Use or lose the props
Our instructor pointed out that props must have a function, or not be on stage. They have to work to support an action or theme, and not be there just to cover up inactivity. If you inadvertently knock over a bowl, use it – that is, acknowledge that it happened as you would in real life, instead of being stuck on playing through the scene as you’d rehearsed it. 

Ditch the stage directions
Stage directions are usually written down after the first performance. So they reflect the movements and actions of the original cast or the choices director of the first production made. They may not make sense for your scene. Because they’re not carved in stone by the Author, you can try them out and use them. Or not. Unless Eugene O'Neill or Tennessee Williams wrote them. Then you go to theatre hell.
     This was especially helpful in our scene.
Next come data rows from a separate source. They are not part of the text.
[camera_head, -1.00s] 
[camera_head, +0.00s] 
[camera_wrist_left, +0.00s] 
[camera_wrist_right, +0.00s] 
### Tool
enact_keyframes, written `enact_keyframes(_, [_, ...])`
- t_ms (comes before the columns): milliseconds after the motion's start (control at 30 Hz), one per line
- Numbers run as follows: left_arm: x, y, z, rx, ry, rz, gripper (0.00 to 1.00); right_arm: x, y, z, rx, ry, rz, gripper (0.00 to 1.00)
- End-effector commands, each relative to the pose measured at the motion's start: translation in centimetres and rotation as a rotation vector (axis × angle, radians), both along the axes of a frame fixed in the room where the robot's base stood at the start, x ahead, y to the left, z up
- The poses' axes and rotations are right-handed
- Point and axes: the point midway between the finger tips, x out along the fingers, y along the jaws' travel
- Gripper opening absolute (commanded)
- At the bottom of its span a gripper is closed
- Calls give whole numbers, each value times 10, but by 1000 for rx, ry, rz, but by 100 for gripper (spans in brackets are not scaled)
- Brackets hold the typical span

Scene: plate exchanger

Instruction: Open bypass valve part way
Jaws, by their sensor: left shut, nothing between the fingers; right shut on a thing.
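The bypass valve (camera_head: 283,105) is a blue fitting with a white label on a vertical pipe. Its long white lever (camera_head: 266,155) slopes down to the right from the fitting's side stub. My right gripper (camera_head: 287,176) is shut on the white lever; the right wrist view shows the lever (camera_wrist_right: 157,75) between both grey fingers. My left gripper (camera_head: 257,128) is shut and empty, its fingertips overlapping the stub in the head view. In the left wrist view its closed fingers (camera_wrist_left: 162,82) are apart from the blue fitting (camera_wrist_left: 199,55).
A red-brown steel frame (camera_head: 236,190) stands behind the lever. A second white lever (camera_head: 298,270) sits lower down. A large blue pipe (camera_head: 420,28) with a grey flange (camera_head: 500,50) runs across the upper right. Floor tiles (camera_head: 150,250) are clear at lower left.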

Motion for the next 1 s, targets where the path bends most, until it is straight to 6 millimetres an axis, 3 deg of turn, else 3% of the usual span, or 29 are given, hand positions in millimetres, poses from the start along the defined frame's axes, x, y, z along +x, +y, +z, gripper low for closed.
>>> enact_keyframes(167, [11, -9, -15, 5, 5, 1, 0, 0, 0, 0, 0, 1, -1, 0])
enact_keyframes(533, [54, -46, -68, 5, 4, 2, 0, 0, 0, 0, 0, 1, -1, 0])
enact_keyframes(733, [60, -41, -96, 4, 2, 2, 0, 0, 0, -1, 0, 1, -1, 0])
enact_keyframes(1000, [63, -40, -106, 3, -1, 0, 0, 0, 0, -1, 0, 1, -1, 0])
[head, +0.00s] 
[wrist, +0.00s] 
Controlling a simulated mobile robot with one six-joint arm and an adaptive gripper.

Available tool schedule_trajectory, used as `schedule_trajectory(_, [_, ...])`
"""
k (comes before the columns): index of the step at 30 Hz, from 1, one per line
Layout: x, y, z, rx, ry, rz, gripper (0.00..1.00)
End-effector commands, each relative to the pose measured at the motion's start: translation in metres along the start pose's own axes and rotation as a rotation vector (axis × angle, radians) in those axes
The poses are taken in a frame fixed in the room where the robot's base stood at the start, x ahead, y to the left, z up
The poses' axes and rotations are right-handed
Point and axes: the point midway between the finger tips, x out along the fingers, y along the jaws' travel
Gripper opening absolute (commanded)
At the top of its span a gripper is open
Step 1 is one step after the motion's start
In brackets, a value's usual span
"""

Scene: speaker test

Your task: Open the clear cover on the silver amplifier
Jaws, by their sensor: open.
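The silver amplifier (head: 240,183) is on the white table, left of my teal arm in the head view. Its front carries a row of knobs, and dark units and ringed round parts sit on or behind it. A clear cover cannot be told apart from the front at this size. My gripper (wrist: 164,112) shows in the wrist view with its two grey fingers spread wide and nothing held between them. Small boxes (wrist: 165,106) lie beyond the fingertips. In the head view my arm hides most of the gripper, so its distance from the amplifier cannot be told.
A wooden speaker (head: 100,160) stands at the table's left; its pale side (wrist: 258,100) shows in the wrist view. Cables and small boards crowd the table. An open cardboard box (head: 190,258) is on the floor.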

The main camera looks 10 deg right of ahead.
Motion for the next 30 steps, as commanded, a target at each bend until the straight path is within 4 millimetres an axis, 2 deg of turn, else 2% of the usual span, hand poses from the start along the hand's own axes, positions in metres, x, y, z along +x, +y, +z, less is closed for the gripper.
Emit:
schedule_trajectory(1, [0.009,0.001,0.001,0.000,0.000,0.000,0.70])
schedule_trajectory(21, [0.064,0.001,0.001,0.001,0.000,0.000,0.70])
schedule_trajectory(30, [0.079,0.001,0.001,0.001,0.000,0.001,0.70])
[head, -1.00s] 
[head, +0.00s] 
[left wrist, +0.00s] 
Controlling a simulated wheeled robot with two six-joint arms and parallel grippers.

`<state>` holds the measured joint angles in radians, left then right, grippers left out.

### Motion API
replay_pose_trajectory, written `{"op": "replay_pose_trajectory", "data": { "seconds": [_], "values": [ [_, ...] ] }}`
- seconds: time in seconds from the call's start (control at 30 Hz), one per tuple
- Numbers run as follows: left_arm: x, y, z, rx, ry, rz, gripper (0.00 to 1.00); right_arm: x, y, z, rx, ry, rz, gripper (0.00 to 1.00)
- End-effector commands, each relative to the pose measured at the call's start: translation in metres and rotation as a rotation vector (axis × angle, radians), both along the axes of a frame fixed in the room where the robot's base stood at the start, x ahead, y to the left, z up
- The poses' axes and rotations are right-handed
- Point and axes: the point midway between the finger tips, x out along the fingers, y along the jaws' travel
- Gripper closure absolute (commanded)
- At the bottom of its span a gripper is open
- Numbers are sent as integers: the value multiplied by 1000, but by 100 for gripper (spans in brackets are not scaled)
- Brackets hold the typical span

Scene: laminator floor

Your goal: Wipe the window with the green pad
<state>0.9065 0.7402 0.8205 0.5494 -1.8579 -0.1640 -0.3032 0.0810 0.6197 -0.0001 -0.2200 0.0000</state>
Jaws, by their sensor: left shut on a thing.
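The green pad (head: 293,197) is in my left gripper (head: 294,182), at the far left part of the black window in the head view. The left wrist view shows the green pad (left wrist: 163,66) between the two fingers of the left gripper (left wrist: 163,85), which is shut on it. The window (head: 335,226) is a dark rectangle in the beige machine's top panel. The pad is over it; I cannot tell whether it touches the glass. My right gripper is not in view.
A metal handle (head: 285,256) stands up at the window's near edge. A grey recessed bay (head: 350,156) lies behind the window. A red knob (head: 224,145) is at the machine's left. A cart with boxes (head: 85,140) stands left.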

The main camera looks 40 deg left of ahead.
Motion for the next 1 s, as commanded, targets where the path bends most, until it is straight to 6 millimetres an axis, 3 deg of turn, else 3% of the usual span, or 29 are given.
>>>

Some of the actions described in the stage directions didn't feel right, or I couldn't make them work. Maybe it's my problem. But having the freedom to try out other gestures in place of the ones written down made a huge difference in increasing the force and naturalness of the scene.

Two common faults
The scenes we watched mostly failed for any number of reasons. But the other scenes, as well as our scene, suffered from two common faults.
     First, they were all on one level. The actors had decided on a certain level to pitch it, a certain tone, and the would stay at that for the length of the scene. It's a bit like that fourth-grade flute player who hasn't mastered crescendoes or diminuendi or rubato.
     Each of the scenes were classically written. That is, they had a brief set up, rising action and a climax, with some dips and rises along the way. Like sex, actually. So, a lot of the work of the instructor centered on bringing out certain moments, adding some physical actions and varying the objectives to achieve some variety.
      The second issue is more broad, but still created problems. Everyone was still too nice. Too polite. That is, undramatic. Even granted with the permission to be mean, we actors still had a hard time pushing it. This would partly be because everyone has been socialized successfully to be nice -- we're all nice middle class people who are taking an acting class, after all.
     (Stars, must be so ravingly needy and ambitious that they don't have problems with being too nice. They have all experienced so much rejection along the way, that I'd guess whatever niceness they had got knocked out of them, too.)
      It shows up a second, larger challenge -- how to get around your own habits of acting and presentation in the so called real world. Again, after you pretend to be something for a certain number of years -- nice, for example -- it gets hard to ditch that, to dig in and find or imagine or create the quality that the author has in mind for your character.